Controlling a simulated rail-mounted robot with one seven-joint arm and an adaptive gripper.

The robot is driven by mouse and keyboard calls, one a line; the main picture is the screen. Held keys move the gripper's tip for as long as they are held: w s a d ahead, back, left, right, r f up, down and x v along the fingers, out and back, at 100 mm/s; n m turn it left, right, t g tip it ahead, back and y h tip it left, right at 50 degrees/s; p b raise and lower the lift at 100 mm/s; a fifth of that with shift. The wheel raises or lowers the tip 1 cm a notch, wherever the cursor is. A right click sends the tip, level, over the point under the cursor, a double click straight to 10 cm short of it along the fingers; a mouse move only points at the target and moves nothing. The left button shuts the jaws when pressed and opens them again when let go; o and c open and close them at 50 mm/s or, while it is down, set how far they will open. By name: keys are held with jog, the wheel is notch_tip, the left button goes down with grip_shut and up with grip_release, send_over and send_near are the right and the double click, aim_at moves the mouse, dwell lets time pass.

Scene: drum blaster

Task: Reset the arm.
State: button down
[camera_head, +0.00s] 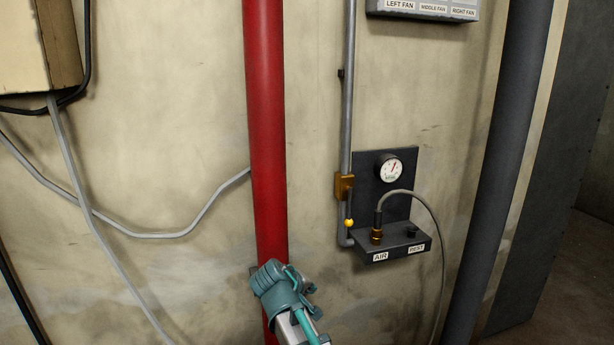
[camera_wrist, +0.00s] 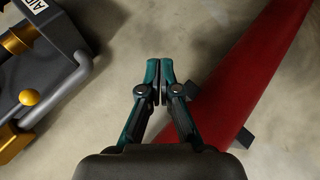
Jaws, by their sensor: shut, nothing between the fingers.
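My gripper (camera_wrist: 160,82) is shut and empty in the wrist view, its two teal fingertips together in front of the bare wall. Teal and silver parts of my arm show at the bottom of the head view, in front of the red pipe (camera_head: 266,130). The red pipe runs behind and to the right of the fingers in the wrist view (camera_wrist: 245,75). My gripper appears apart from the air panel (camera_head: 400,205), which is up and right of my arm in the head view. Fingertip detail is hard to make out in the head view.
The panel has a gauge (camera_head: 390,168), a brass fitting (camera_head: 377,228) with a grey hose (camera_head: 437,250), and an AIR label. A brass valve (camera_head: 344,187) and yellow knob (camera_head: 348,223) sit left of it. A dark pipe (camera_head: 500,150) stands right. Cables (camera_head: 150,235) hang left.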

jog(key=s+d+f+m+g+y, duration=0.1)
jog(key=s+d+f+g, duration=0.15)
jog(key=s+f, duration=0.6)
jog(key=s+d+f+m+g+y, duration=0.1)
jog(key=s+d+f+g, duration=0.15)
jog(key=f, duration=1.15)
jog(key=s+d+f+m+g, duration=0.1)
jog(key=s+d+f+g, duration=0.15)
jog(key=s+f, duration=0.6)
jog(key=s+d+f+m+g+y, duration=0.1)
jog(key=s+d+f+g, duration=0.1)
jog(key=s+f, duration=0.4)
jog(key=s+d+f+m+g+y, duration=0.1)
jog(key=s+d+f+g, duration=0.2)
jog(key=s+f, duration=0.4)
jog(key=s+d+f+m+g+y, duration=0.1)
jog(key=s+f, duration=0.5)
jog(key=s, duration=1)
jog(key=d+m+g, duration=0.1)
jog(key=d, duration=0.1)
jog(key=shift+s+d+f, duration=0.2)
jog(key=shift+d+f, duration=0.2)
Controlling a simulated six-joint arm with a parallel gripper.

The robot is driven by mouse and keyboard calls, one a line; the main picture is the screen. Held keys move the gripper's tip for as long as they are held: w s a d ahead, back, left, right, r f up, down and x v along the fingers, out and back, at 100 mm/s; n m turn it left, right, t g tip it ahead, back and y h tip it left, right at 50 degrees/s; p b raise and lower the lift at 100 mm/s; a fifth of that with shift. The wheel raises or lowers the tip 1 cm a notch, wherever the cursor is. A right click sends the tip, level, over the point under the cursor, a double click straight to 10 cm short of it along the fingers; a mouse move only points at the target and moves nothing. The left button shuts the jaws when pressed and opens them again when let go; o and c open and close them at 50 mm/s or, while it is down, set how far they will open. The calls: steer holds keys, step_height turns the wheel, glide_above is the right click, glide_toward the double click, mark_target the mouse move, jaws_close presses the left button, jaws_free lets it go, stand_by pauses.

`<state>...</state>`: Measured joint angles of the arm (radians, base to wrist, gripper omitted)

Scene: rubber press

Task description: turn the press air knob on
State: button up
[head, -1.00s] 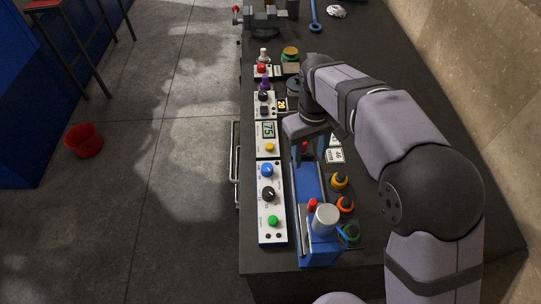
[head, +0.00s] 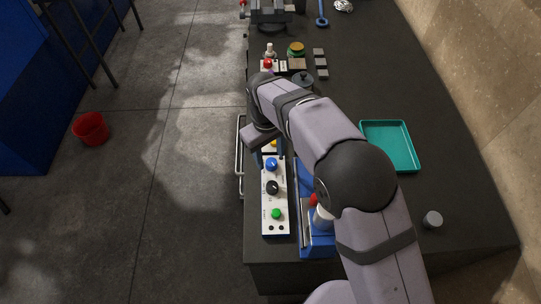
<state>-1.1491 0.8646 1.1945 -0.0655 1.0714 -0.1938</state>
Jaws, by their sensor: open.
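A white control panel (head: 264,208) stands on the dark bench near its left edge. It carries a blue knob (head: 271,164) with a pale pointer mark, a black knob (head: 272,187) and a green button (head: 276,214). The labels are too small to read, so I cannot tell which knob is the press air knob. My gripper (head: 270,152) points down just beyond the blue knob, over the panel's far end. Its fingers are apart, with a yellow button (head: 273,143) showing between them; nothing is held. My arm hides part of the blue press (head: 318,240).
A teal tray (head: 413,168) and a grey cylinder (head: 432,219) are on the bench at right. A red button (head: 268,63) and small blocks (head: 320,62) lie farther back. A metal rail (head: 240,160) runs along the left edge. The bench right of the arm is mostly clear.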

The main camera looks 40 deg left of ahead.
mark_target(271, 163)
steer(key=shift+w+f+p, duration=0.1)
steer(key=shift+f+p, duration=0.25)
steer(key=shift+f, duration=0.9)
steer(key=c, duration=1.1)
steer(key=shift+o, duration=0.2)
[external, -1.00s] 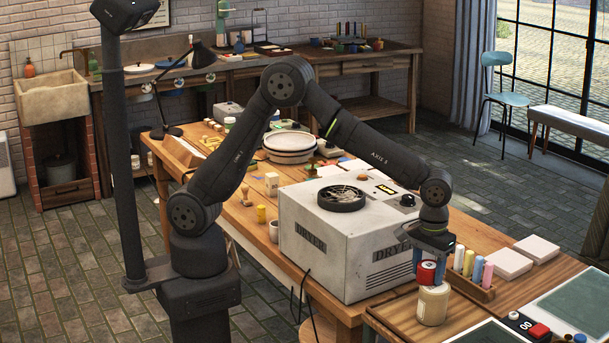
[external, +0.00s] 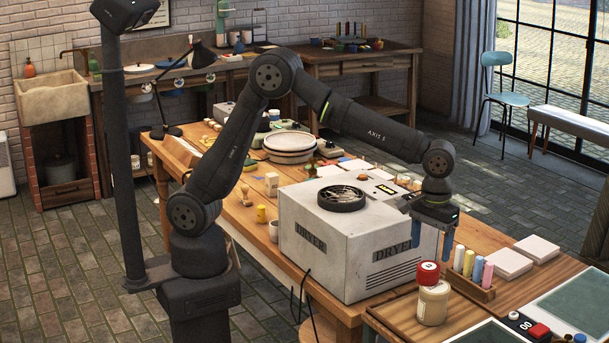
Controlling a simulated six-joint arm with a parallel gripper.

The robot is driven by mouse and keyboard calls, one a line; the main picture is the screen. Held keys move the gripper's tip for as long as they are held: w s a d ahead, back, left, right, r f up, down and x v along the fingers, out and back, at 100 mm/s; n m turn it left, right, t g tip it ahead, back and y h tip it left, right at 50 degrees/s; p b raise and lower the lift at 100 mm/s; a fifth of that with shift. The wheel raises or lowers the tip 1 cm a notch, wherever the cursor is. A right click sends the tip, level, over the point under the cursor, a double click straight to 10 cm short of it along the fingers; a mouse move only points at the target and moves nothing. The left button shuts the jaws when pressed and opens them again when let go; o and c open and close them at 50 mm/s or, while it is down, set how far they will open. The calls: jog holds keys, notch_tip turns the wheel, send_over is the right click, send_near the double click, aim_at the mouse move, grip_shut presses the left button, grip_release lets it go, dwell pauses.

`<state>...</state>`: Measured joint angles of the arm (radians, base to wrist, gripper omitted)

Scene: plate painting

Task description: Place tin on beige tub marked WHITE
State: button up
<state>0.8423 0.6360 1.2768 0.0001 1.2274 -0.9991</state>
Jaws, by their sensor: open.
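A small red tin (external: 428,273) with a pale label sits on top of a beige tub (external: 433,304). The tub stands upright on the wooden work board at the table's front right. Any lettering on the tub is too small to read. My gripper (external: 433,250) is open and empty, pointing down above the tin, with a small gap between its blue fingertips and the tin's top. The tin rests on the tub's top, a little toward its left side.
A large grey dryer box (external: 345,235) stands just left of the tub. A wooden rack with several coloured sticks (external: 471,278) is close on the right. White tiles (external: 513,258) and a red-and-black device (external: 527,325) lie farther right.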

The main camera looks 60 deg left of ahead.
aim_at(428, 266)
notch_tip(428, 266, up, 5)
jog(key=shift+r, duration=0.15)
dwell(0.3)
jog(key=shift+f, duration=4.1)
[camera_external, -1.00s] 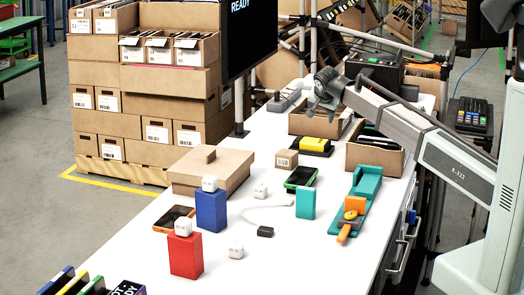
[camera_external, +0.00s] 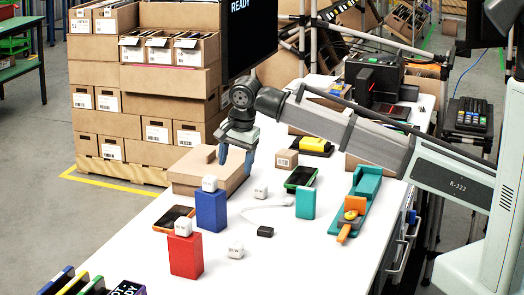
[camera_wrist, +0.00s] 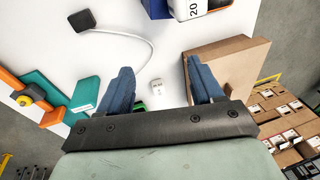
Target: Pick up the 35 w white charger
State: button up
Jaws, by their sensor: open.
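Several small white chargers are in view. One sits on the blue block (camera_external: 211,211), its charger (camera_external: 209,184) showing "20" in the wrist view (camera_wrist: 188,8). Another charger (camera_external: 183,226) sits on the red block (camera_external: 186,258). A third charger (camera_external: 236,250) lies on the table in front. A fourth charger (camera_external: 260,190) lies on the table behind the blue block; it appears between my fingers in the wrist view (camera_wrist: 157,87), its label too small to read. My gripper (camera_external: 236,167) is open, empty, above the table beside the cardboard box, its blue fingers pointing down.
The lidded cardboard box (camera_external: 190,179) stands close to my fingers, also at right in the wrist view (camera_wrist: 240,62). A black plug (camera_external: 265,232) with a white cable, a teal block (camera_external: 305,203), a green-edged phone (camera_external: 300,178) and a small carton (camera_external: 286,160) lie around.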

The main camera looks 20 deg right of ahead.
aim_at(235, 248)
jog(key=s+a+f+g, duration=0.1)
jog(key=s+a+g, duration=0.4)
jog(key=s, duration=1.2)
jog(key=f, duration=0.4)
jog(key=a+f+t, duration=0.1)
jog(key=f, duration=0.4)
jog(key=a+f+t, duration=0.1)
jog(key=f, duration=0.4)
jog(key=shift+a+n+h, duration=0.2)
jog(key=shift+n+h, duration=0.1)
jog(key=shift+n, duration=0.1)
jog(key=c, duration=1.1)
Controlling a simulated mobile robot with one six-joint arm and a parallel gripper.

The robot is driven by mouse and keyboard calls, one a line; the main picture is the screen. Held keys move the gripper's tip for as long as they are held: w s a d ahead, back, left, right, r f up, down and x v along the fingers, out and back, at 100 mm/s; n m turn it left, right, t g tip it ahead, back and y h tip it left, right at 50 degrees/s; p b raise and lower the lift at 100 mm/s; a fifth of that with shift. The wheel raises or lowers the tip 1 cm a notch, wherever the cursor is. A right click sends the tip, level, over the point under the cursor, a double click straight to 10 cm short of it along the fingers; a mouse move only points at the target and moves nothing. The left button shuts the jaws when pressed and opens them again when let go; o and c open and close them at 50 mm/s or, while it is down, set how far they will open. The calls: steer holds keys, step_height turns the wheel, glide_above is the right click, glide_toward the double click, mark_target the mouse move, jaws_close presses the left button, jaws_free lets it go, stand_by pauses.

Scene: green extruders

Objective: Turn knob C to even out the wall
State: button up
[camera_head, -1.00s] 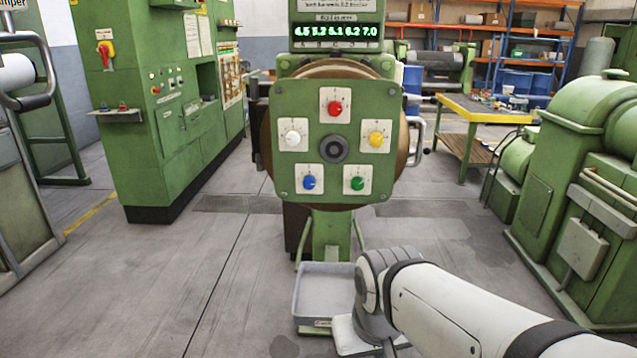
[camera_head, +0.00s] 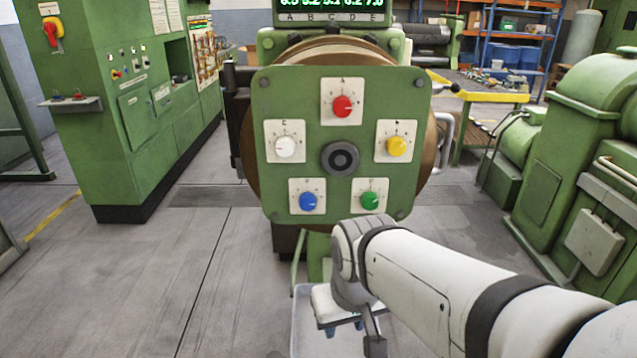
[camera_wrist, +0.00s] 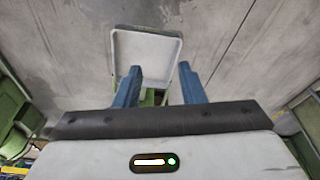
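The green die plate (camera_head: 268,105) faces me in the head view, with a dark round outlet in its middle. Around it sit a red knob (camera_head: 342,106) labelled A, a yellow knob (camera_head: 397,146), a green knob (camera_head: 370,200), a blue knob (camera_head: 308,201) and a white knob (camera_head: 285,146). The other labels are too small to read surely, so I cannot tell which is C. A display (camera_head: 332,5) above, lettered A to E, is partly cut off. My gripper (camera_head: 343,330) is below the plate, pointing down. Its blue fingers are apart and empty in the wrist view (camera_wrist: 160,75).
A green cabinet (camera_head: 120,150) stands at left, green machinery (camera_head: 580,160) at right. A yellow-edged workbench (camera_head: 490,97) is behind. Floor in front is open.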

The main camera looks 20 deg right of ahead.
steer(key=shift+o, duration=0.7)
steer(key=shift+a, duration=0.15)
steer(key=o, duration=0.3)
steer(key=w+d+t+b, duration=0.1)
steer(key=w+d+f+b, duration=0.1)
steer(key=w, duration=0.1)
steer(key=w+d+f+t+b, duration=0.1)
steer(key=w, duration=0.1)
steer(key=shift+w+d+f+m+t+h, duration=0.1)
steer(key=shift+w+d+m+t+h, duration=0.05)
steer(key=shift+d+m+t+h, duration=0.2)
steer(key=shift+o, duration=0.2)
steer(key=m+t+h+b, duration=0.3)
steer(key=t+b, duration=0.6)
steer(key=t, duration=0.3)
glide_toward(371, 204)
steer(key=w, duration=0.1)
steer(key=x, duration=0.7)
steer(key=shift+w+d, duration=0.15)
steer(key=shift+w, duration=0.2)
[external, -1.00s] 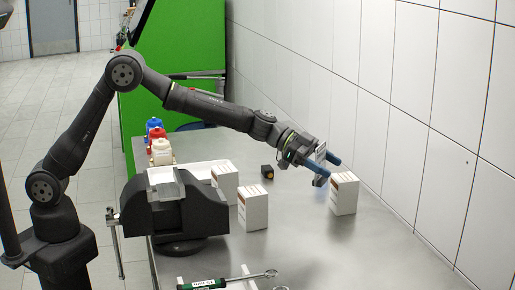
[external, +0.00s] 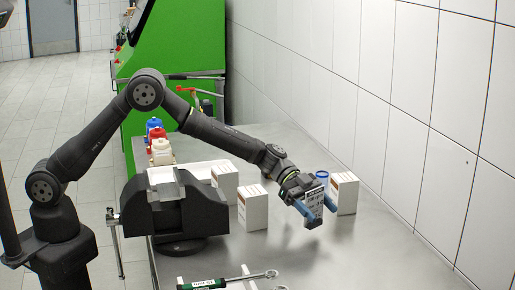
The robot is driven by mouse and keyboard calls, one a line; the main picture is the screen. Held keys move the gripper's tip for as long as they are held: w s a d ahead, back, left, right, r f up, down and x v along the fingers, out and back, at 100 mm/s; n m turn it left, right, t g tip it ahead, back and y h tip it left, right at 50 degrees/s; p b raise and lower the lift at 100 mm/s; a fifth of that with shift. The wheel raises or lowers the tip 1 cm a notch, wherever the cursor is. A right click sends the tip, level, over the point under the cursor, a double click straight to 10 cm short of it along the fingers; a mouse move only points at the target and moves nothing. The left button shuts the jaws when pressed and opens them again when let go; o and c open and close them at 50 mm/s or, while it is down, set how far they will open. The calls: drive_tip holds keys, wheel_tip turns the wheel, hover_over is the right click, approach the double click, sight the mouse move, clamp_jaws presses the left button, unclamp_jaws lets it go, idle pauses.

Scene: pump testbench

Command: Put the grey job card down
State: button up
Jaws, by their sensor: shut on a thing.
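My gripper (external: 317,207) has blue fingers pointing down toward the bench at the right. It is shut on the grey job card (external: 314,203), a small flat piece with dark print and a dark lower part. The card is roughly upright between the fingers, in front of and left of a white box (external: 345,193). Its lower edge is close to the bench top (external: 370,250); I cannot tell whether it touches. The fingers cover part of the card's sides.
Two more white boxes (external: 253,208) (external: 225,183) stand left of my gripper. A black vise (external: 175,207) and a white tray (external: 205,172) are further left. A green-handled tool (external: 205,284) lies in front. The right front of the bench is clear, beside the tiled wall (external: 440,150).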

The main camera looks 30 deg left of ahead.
● ● ●
(SET PROBLEM) Search the entries for "Scene" and copy out each line that has it.

(FINISHED EXERCISE)
Scene: drum blaster
Scene: rubber press
Scene: plate painting
Scene: green extruders
Scene: pump testbench

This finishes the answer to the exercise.